In Cold Blood (Inertia)

****

WHITE Sea throws down the gauntlet with an album that analyses desire in its complicated forms. A solo project of M83 collaborator Los Angeles-based songwriter Morgan Kibby, the album throbs with synths, beats and her powerhouse vocals. Smouldering with anticipatory lyrics and a clashing bell peals opener, They Don’t Know gives way to the lustful Prague as Kibby deftly puts herself at the centre of the song and ponders, Does this ever end/can I stop the want over simple bass and beats. While the album’s lyrics can be quite amorous there’s more to it as Kibby plays different characters.
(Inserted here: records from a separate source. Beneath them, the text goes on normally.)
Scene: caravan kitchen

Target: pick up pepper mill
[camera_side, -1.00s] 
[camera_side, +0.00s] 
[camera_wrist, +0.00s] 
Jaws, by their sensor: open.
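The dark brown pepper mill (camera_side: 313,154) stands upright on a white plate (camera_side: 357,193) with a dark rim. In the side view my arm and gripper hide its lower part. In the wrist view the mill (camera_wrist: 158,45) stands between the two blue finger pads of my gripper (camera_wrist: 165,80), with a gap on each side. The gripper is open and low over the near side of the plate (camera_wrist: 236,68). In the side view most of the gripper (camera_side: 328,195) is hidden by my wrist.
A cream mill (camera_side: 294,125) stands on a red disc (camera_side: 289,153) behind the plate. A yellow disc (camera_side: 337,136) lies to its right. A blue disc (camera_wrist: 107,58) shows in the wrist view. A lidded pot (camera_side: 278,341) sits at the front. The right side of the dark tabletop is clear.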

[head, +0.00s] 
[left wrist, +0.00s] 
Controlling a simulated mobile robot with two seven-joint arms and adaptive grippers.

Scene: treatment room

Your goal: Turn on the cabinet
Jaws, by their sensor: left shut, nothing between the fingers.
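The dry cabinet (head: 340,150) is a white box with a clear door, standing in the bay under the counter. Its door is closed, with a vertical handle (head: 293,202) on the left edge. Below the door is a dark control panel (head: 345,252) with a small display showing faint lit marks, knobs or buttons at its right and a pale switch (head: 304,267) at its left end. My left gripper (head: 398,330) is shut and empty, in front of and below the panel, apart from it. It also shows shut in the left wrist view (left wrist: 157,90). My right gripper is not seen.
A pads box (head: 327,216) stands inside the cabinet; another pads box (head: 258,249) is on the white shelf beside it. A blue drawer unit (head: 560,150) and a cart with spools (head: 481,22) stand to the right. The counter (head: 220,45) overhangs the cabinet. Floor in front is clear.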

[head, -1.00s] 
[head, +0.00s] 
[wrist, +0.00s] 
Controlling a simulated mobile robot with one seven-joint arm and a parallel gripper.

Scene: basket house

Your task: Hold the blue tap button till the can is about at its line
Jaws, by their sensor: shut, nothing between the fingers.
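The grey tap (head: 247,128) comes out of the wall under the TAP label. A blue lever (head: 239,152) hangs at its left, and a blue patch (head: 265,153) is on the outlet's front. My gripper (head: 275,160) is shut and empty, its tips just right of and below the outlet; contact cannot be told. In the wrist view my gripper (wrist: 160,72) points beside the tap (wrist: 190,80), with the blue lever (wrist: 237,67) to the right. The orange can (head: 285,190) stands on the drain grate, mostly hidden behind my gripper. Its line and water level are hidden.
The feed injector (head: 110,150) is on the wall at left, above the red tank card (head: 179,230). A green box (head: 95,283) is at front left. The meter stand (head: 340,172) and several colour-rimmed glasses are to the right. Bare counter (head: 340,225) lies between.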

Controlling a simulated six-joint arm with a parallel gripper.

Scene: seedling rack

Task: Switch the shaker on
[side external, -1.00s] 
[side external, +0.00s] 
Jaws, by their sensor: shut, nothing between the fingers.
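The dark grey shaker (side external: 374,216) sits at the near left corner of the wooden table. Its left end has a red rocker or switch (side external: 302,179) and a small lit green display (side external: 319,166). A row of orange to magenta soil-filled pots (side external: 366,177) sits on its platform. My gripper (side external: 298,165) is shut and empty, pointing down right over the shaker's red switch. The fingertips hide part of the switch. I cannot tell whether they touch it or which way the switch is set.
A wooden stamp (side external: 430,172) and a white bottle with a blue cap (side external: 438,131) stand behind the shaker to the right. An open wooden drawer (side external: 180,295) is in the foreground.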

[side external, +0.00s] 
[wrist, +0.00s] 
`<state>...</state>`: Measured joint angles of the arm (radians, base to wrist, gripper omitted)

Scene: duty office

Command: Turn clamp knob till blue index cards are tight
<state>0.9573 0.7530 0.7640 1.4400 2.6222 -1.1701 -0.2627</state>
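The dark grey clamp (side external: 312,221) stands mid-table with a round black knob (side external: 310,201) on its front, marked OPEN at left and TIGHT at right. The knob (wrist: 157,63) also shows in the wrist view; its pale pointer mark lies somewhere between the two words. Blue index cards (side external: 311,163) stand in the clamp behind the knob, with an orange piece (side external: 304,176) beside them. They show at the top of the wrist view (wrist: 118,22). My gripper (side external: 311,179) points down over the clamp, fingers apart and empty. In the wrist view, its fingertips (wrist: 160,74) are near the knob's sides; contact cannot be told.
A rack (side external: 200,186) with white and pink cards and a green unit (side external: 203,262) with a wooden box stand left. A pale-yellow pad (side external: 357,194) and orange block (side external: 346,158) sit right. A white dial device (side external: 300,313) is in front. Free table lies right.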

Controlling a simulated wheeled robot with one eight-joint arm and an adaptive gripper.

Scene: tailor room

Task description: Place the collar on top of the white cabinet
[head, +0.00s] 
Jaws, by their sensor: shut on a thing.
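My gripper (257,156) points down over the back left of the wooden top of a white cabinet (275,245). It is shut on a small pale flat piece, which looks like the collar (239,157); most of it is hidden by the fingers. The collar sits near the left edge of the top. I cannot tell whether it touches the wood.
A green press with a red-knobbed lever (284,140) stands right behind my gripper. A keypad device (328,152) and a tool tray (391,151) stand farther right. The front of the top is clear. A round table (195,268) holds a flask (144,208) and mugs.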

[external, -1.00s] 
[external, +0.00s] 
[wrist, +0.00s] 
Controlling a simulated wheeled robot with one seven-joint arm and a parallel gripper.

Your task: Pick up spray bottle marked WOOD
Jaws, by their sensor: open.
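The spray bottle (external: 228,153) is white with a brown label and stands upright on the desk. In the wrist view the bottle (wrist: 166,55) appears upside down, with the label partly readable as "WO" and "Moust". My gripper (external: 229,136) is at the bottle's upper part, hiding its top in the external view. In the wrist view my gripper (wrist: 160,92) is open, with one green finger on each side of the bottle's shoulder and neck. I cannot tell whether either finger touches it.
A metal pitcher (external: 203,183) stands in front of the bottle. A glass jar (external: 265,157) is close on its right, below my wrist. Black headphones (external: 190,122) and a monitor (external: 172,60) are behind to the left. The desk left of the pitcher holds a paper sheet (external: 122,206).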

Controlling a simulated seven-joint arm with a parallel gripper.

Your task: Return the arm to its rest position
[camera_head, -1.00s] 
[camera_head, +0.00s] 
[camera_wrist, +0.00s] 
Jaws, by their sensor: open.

Warsaw shows a tongue-in-cheek Kibby calling herself the ultimate troublemaker while the stripped back Small December deals with the desire to lose the lingering doubts of a failed relationship from a bed of piano, strings and acoustic guitar. However, none is better than upbeat pop of Future Husbands Past Lives where she cannily defines a relationship and essentially says, “but let’s pretend otherwise”. Kibby has delivered a complex album which is worth more than a cursory listen.